Known as owner-occupied rental housing, living in your own rental property can carry some distinct advantages. Not only can you use rental income to offset the amount you pay against the mortgage, there are several tax deductions and depreciation advantages to living in the same property you also rent.
Living in your own rental property, of course, isn’t for everyone. Whether you will gain greater income from an investment property or an owner-occupied rental property ultimately depends on your individual circumstances. You should consult a financial consultant or tax advisor to discuss your bottom line. But here are several of the advantages to owner-occupied income properties to consider:
Higher quality tenants. Many renters are particular about who they have to live next to, and having an owner-occupied building is reassuring. Owners are also selective about who they allow to live next door, thus attracting higher-quality tenants. It’s a beneficial dynamic that brings tenants who are willing to pay higher rent.
Writing off expenses. Simply put, owners who occupy their rental properties are allowed to write-off their rental expenses against their rental income. Any expenses that apply to tenant-occupied units can be used as an advantage.
Lower management and maintenance costs. Occupying your own rental property minimizes property management and maintenance costs that are typically handled by third parties, thus saving a certain percentage of gross income.
The value of depreciation. Depreciation allows an owner to deduct a portion of the building’s cost, plus the cost of capital improvements, annually from the income of the building. While it is allowed only for the portion of the building used for rental purposes, it can sometimes shield rental income from taxation.
The tax advantages. Along with depreciation tax, owners who live in their rental buildings can deduct the prorated part of the mortgage interest from their income. Property taxes can also be deducted.
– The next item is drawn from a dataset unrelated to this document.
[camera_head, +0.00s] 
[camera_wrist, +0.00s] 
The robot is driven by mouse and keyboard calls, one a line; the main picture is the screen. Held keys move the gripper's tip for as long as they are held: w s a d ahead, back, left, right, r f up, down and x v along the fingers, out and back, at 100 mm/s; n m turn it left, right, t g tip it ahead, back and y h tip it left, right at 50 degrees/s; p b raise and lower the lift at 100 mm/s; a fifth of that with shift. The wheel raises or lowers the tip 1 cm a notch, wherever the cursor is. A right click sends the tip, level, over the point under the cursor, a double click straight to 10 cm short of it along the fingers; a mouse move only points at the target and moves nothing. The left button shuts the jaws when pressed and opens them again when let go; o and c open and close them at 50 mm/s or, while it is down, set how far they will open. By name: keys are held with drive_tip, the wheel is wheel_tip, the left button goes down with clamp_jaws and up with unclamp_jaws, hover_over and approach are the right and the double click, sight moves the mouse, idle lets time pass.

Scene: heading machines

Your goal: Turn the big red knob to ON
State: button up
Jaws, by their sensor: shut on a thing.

Selling the property. Owner-occupied housing is also shielded from property gains taxes (at certain limits) when sold, and those that have been lived in for certain time periods – usually more than a year – are subject to lower capital gains taxes than other investments. Through a tax-deferred exchange, owners who rent where they reside can combine both tax advantages and also defer gains on the sale of the property when they purchase another property within a limited time frame.